Multiple products impacted with data delays
Resolved
Backfills for Metrics and Log Management data have completed. All systems are back to normal.
Update
We are making progress on outstanding backfills. Metrics and Logs backfills are still in progress. For products still undergoing backfilling, queries that include data from the backfilled windows may appear incomplete for the affected subset of customers. We will provide next update no later than Oct 22, 16:00 UTC.
Update
We are making progress on outstanding backfills. Cloud Cost Monitoring backfill is complete. Metrics and Logs backfills are still in progress. For products still undergoing backfilling, queries that include data from the backfilled windows may appear incomplete for the affected subset of customers. We will provide next update no later than Oct 22, 10:00 UTC.
Update
We are continuing the work on outstanding backfills which are not yet fully complete, during this process queries that include data from the backfilled windows may appear incomplete for the affected subset of customers and products. We will resolve the incident when the backfills are complete or before Oct 21, 22:00 UTC.
Update
All products have been stable since the last update. We are continuing the work on outstanding backfills, during this process queries that include data from the backfilled windows may appear incomplete for the affected subset of customers and products. We will resolve the incident when the backfills are complete or before Oct 21, 16:00 UTC.
Update
We are seeing recovery across all of our products, and live data and monitor evaluations have resumed for all affected products. Most historical data in Logs has been backfilled and we have a small number of ongoing backfills in Metrics and other products. We will continue to monitor the situation overnight, and our next update will be 09:00 UTC.
Update
We are seeing recovery for APM. We continue to see delays in processing that impact the following products: Distribution Metrics, RUM, CCM, and Product Analytics. As a result of this issue, some users may see only a subset of their data when querying those products or viewing pages that rely on telemetry from those products.
Update
Logs data have been backfilled, and users should no longer see gaps in their historical logs. Log Archives and Log Forwarding were paused between 15:00 and 18:30 UTC, and we are working to re-forward any logs from that time period.
We continue to see delays in processing that impact the following products: Distribution Metrics, APM, RUM, CCM, and Product Analytics. As a result of this issue, some users may see only a subset of their data when querying those products or viewing pages that rely on telemetry from those products.
Update
We are seeing recovery in Profiling.
Logs data submitted after 21:30 UTC should be processed normally. Users may see gaps in historical logs prior to 21:30 UTC while our backfill is in progress.

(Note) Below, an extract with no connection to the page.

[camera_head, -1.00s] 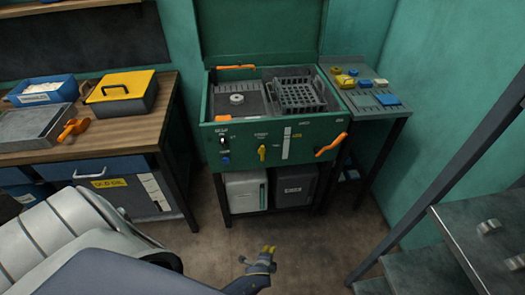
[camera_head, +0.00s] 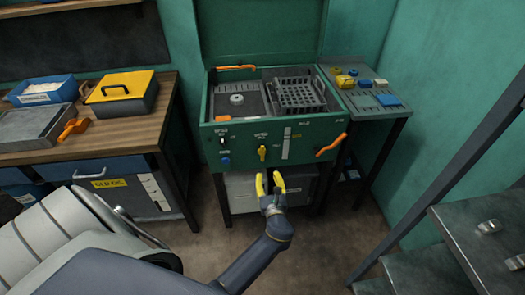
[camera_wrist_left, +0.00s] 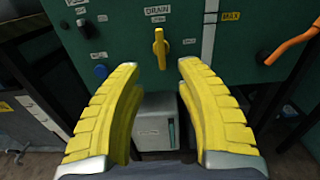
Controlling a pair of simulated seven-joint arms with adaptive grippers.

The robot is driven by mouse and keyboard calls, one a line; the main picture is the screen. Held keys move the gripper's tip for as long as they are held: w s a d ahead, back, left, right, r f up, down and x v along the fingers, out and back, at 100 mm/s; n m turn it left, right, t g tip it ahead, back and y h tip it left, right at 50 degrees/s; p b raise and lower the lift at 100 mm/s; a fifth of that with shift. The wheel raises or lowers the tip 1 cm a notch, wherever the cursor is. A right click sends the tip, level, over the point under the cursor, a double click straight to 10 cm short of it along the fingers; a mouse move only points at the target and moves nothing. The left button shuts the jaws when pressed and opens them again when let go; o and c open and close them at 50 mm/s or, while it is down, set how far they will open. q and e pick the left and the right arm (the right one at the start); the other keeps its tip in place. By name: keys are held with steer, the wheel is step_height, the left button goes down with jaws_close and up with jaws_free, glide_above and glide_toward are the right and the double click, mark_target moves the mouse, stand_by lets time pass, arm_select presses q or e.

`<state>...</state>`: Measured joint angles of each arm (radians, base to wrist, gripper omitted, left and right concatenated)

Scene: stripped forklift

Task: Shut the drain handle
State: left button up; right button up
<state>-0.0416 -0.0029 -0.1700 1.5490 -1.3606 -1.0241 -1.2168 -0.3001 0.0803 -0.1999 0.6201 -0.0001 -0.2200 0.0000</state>
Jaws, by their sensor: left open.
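The drain handle (camera_head: 262,153) is a small yellow lever on the front panel of the green washer cabinet (camera_head: 222,183). In the left wrist view the yellow handle (camera_wrist_left: 160,47) stands upright under a label reading DRAIN. My left gripper (camera_head: 270,180) is open and empty, just below the handle and in front of the cabinet. In the left wrist view its two yellow fingers (camera_wrist_left: 156,75) are spread wide, with the handle beyond and between their tips, apart from them. My right gripper is not in view.
An orange lever (camera_head: 331,145) sticks out at the panel's right. A blue knob (camera_head: 225,161) is at the left. A light container (camera_head: 241,187) stands on the shelf below. A wooden bench (camera_head: 120,128) is at left, metal steps (camera_head: 470,240) at right.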

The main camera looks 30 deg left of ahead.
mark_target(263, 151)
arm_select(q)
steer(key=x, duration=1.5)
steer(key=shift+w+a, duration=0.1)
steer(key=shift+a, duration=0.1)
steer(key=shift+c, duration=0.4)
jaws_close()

In addition to Log Management we continue to see delays in processing that impacts the following products: Distribution Metrics, APM, RUM, CCM and Product Analytics. As a result of this issue, some users may see only a subset of their data when querying those products or viewing pages that rely on telemetry from those products.
Update
We are seeing recovery in AWS Metrics. Logs data submitted after 21:30 UTC should be processed normally. Users may see gaps in historical logs prior to 21:30 UTC while our backfill is in progress. In addition to Log Management we continue to see delays in processing that impacts the following products: Distribution Metrics, APM, RUM, Profiling, CCM and Product Analytics. As a result of this issue, some users may see only a subset of their data when querying those products or viewing pages that rely on telemetry from those products.
Update
We are seeing progress in telemetry data coming from AWS into Datadog. We are starting to see our capacity requests being fulfilled more slowly than usual. App Builder and Workflow Automation are seeing recovery. Our processing is still delayed impacting multiple products - Distribution Metrics, APM, RUM, Log Management, Profiling, CCM and Product Analytics data is still delayed. As a result of this issue, some users may see only a subset of their data when querying those different products, other product pages using the same underlying product data will be impacted as well.
Update
We are seeing progress in telemetry data coming from AWS into Datadog. Also, we are starting to see our capacity requests being fulfilled. Our processing is still delayed impacting multiple products - Distribution Metrics, APM, RUM, Log Management, Profiling, CCM and Product Analytics data is still delayed. As a result of this issue, some users may see only a subset of their data when querying those different products, other product pages using the same underlying product data will be impacted as well. App Builder and Workflow Automation are also experiencing elevated errors, as a result customers might not be to query applications and workflows might take longer to execute.
Update
APM, RUM, Log Management, Profiling, CCM and Product Analytics data is still delayed. As a result of this issue, some users may see only a subset of their data when querying those different products, other product pages using the same underlying product data will be impacted as well. We are working on bringing new capacity online and for all products except RUM we expect the data will be backfilled once the service is fully operational again. App Builder and Workflow Automation are also experiencing elevated errors, as a result customers might not be to query applications and workflows might take longer to execute. Due to upstream provider issues, we are also continuing to see unavailability of telemetry data coming from AWS into Datadog.
Update
APM, RUM, Log Management, Profiling, CCM and Product Analytics data is still delayed. As a result of this issue, some users may see only a subset of their data when querying those different products, other product pages using the same underlying product data will be impacted as well. We are working on bringing new capacity online and for all products except RUM we expect the data will be backfilled once the service is fully operational again. App Builder and Workflow Automation are also experiencing elevated errors, as a result customers might not be to query applications and workflows might take longer to execute. Due to upstream provider issues, we are also continuing to see unavailability of telemetry data coming from AWS into Datadog.
Update
We are still seeing increased latency processing for those products and the associated monitors are delayed. We are continuing to work on bringing new capacity online and will continue to provide updates on this issue.
Update
We are investigating increased latency processing APM, RUM, Log Management and Profiling. As a result of this issue, some users may see only a subset of their data when querying those different products, other product pages using the same underlying product data will be impacted as well. Monitors using the impacted data are delayed. We are working on bringing new capacity online and will provide an update once the service is fully operational again.
Update
We are investigating increased latency processing APM, RUM, Log Management and Profiling. As a result of this issue, some users may see only a subset of their data when querying those different products, other product pages using the same underlying product data will be impacted as well. We are working on bringing new capacity online and the data will be backfilled once the service is fully operational again.